Collect all lines from the listing that include the string "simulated".

┄┄┄┄┄┄┄┄┄┄┄┄┄┄┄┄┄┄┄┄

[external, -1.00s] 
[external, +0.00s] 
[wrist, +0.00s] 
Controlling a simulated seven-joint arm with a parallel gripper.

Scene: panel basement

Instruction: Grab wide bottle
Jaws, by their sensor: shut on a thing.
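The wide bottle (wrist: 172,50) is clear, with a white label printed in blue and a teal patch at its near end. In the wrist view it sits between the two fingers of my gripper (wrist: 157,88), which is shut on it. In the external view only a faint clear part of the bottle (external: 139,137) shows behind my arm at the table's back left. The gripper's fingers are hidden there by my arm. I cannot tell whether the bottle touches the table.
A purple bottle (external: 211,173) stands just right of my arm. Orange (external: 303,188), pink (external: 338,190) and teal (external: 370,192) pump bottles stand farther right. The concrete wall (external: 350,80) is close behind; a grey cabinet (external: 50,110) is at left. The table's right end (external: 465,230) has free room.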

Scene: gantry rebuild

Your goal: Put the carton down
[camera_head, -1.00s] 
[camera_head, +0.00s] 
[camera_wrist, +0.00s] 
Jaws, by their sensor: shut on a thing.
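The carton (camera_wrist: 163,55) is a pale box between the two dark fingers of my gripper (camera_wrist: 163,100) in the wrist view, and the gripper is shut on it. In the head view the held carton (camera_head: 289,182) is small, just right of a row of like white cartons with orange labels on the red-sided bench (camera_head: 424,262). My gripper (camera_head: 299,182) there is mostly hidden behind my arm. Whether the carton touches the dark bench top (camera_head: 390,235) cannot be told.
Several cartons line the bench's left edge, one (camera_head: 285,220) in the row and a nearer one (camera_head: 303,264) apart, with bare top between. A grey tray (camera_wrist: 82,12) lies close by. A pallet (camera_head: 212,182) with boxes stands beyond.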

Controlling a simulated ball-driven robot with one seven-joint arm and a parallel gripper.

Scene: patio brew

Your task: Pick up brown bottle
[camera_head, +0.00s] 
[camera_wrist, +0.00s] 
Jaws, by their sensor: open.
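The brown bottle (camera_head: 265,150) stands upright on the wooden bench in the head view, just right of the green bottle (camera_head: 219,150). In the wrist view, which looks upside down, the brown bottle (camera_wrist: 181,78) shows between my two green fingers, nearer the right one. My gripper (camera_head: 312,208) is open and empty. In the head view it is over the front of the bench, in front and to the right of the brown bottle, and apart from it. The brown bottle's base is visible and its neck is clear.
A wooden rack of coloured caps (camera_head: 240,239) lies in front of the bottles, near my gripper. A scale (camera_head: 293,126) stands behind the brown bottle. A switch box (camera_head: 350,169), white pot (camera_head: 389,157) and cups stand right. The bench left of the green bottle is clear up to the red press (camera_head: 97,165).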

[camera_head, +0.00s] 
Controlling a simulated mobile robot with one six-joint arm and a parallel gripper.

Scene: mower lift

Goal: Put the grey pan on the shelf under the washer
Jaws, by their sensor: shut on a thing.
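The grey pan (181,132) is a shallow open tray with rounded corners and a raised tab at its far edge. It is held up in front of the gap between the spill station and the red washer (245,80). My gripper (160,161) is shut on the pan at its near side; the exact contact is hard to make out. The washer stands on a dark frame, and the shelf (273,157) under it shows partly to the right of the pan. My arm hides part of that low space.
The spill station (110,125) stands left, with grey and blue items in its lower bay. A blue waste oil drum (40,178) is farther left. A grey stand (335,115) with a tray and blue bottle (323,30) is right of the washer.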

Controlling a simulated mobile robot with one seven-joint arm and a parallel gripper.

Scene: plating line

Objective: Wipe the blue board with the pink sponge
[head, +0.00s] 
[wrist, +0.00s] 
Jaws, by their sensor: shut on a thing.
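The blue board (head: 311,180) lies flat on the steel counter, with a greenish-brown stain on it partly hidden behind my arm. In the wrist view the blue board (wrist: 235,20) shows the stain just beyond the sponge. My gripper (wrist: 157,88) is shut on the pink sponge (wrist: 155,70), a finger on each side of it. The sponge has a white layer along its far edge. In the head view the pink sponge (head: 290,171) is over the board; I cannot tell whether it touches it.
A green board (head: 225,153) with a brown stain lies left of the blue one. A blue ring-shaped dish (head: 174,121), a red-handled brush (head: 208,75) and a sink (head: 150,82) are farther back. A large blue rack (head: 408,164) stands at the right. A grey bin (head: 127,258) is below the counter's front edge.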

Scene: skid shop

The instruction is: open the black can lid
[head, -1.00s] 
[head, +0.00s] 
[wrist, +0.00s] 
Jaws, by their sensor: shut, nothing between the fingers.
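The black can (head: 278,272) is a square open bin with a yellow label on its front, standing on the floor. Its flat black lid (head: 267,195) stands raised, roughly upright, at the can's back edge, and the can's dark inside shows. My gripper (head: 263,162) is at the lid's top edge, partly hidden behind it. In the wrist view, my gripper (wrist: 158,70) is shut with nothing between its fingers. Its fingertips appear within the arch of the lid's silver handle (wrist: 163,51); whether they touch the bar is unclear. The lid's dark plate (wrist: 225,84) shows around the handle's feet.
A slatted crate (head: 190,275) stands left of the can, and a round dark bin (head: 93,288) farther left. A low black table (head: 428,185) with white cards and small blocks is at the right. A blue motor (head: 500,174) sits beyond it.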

┄┄┄┄┄┄┄┄┄┄┄┄┄┄┄┄┄┄┄┄

◆ Exercise solution
Controlling a simulated seven-joint arm with a parallel gripper.
Controlling a simulated ball-driven robot with one seven-joint arm and a parallel gripper.
Controlling a simulated mobile robot with one six-joint arm and a parallel gripper.
Controlling a simulated mobile robot with one seven-joint arm and a parallel gripper.

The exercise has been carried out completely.